Trólebus em São Paulo começaram a rodar na cidade em 1949 Foto: Tiago Queiroz/Estadão

O ponto principal, no entanto, é mesmo a adequação à questão ambiental. Segundo o prefeito, que promete colocar nas ruas cerca de 2 mil novos veículos elétricos até o final do ano que vem, 62% das emissões de gases de efeito estufa, principalmente dióxido de carbono (CO2) na cidade vêm dos cerca de 7 milhões de veículos que circulam por São Paulo. Metade disso é resultado da queima de combustível fóssil dos ônibus movidos à diesel.

Em novembro de 2021, em Glasgow, na Cúpula do Clima, a COP-26, o governo federal se comprometeu a cortar 50% das emissões até 2030, mas avançou pouco no cumprimento dessa meta.
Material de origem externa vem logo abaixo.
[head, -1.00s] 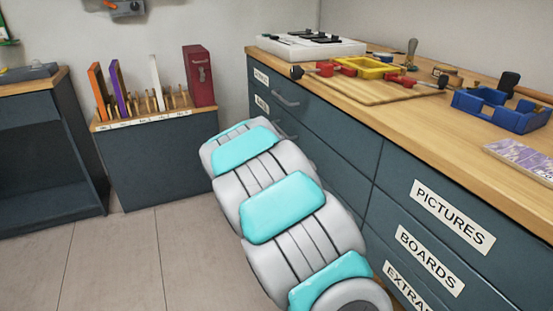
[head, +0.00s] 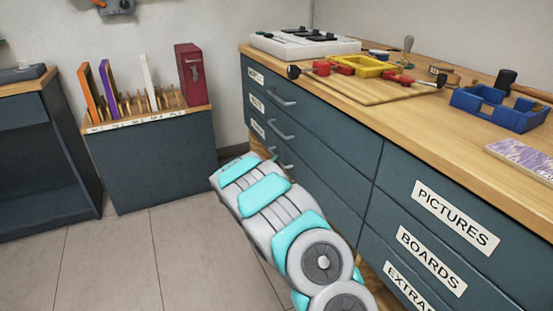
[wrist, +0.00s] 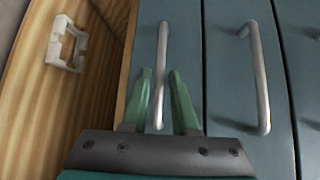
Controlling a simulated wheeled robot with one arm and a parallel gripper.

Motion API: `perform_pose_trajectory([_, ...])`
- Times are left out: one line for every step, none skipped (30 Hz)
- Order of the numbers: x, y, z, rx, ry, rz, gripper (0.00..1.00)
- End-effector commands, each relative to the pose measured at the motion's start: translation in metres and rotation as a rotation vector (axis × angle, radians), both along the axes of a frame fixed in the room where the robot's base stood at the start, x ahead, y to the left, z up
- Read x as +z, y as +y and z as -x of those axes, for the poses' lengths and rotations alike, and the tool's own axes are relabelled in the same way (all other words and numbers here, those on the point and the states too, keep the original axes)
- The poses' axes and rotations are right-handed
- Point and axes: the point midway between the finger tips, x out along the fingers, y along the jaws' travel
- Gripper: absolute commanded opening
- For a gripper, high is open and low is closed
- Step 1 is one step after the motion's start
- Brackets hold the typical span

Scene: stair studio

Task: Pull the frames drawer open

No mesmo ano, no entanto, o Brasil bateu recorde de emissões em 19 anos.

As concessionárias de transporte coletivo de São Paulo já encomendaram 2.292 novos ônibus 100% elétricos. O objetivo é cumprir a lei que determina que a frota da capital tenha ao menos 2,6 mil ônibus elétricos até 2024. A medida foi anunciada em outubro de 2022.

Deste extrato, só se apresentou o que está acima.